_What you need to do_: Extract exactly the run of lines starting at the line that holds "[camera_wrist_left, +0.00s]" and ending at the line that holds "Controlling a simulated", both included.

____

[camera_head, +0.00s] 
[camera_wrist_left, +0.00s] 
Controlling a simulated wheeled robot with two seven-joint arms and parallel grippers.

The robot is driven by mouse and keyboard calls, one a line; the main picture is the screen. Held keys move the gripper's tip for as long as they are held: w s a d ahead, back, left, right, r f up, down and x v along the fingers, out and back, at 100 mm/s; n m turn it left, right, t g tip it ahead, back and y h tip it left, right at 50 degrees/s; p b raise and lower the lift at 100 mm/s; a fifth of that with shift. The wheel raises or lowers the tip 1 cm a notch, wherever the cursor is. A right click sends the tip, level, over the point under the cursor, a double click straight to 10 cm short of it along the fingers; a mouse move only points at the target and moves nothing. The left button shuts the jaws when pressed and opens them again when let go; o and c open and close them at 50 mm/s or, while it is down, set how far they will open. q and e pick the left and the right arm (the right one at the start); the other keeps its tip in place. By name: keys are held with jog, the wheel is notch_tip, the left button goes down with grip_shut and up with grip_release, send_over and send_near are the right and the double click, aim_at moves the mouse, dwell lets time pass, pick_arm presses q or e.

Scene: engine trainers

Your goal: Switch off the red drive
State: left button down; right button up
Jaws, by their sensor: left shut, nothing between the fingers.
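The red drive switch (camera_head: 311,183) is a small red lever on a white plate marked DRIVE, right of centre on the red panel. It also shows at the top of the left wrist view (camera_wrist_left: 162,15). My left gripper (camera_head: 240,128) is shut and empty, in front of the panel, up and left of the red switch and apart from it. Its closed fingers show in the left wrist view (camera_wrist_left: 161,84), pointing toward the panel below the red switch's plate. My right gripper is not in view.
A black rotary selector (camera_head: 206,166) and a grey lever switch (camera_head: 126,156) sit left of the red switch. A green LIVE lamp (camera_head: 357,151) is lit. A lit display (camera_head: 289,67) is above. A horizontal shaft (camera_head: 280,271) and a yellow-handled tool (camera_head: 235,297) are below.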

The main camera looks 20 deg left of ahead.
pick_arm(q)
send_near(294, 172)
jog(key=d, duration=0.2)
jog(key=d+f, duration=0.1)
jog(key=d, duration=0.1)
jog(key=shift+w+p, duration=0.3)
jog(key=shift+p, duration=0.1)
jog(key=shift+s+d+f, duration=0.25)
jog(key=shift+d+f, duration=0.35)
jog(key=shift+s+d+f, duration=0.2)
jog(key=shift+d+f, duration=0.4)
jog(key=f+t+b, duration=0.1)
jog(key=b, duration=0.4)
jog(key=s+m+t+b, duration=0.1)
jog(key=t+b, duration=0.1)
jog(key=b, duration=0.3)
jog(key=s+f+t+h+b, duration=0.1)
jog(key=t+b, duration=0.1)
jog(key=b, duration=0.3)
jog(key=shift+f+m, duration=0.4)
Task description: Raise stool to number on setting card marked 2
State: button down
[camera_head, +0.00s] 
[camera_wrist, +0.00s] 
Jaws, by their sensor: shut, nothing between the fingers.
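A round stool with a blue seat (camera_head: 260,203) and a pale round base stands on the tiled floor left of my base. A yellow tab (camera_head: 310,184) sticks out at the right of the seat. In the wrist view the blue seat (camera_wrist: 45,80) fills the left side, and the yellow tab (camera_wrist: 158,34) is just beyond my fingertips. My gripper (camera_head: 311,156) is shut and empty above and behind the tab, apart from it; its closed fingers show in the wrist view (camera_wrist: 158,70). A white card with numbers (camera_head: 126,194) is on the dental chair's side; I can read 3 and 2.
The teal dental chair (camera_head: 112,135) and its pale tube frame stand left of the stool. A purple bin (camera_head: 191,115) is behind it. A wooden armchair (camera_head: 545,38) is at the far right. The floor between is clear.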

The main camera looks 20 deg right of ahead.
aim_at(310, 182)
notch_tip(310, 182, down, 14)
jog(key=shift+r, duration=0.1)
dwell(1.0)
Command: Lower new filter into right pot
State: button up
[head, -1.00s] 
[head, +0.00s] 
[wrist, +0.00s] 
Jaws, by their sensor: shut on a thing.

____

_Correct response_:
[camera_wrist_left, +0.00s] 
Controlling a simulated wheeled robot with two seven-joint arms and parallel grippers.

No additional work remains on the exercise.